Flowers Gallery is pleased to announce Mortality Games, the first solo exhibition to be held in New York by renowned Canadian artist John Scott. The exhibition draws together works from 2008 to the present day, featuring energetic, raw-edged drawings and works on paper.

Throughout his career, Scott has used recurring figurative motifs to explore the broad themes of power, politics, conflict and mortality, which are continually enlivened by his contemporary subject matter.

One of Scott's persistent emblems, the human figure with bunny ears, embodies a personal symbolism of vulnerability and anxiety. Identifying with their powerlessness, Scott burdens the characters with the plight of the 'everyman', the worker he sees as eternally suffering at the hands of politicians and captains of industry. His centralized, iconic 'commanders' are warlike Napoleonic figures, rendered as featureless silhouettes except for glowing red eyes. Alpha Male incorporates text scrawled on the surface; phrases such as 'Event Horizon' and 'Black Sol' suggest that his presence transcends the confines of history, existing ominously across the past, present and future.

His allegorical subjects have become increasingly self-referential in recent times. In his latest series of works from 2015, the artist considers his own inevitable aging process, introducing new symbols of flowers and a mummified form to reference corporeality, decay, restriction and attempts at eternity.

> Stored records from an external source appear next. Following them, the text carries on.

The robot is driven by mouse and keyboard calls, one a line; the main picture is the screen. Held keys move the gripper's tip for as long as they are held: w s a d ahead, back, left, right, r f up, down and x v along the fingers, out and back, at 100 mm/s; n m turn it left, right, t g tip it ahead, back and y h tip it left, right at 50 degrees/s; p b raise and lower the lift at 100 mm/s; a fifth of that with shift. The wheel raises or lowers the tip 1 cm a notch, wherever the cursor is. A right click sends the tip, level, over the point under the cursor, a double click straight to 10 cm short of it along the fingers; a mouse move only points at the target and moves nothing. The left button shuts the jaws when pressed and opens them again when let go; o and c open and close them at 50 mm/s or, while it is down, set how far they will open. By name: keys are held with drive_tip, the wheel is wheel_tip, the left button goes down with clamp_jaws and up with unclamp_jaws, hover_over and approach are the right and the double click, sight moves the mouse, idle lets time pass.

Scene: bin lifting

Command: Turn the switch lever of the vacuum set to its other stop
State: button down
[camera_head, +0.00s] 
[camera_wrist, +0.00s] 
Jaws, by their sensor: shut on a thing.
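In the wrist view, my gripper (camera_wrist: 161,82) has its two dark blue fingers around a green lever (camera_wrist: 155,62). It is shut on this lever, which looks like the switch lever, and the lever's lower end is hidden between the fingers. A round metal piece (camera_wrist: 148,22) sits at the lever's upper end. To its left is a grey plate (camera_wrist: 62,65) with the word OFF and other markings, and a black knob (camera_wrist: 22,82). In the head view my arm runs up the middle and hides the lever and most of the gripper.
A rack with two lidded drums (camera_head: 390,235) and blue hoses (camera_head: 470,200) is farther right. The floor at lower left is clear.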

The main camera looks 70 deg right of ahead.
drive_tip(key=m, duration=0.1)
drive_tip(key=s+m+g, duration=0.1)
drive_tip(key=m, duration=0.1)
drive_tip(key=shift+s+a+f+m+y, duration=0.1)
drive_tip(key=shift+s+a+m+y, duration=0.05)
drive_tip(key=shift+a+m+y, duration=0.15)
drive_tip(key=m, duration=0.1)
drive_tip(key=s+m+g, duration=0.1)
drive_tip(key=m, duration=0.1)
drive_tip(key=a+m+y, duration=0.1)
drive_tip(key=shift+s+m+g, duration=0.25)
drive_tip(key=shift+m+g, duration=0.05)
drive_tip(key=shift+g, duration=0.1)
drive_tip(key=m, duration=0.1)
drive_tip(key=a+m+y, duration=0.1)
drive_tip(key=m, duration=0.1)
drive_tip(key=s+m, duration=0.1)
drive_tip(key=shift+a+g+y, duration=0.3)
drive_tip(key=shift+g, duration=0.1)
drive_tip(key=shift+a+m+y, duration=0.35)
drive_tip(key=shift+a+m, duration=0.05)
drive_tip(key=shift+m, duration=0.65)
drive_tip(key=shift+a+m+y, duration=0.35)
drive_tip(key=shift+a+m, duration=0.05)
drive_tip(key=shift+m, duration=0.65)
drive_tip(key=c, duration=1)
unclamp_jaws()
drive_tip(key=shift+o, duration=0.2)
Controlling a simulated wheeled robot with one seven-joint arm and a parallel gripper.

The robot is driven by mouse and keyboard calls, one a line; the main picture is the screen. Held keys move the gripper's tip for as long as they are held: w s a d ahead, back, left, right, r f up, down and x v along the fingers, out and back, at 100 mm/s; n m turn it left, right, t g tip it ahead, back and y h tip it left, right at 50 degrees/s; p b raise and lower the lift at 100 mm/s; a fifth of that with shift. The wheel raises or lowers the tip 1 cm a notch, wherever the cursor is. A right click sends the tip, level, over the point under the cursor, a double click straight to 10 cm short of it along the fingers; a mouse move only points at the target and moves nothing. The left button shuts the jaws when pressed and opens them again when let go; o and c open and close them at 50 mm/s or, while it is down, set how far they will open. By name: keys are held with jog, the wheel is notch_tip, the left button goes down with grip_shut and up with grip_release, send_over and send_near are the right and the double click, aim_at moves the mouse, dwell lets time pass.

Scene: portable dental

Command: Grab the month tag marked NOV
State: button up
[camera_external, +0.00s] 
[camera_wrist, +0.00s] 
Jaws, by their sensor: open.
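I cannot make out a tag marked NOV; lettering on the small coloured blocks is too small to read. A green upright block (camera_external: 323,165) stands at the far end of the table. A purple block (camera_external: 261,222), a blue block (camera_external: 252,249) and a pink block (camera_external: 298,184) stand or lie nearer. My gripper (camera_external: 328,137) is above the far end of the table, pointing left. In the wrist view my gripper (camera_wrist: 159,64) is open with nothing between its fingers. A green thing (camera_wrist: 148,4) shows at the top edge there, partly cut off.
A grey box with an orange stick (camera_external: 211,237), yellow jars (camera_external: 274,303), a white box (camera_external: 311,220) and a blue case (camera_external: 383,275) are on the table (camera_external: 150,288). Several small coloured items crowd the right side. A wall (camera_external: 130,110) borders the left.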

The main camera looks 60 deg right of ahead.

Scott's drawings can be seen as acts of resistance and survival against the dystopian backdrop of a post-industrial world. Growing up across the water from Detroit during the 1960's in Windsor, Ontario, Scott witnessed the unemployment, poverty and violence of an industrial city in decline, alongside the pollution and other dangers facing its blue-collar workers. Placing visual and material symbols of the automotive industry alongside images of war and apocalypse, (such as a painted car hood, which resembles an iconic fighter jet in Stealth Mountain), Scott references the terrifying effects of the advancements of industrial technology on contemporary warfare.

"His pieces are at once apocalyptic and hopeful; they evoke both fear of annihilation and the shrewd instinct to survive; they embody the conflicted state of anxiety that characterizes our being."- David Liss, Event Horizon exhibition catalogue, 2008.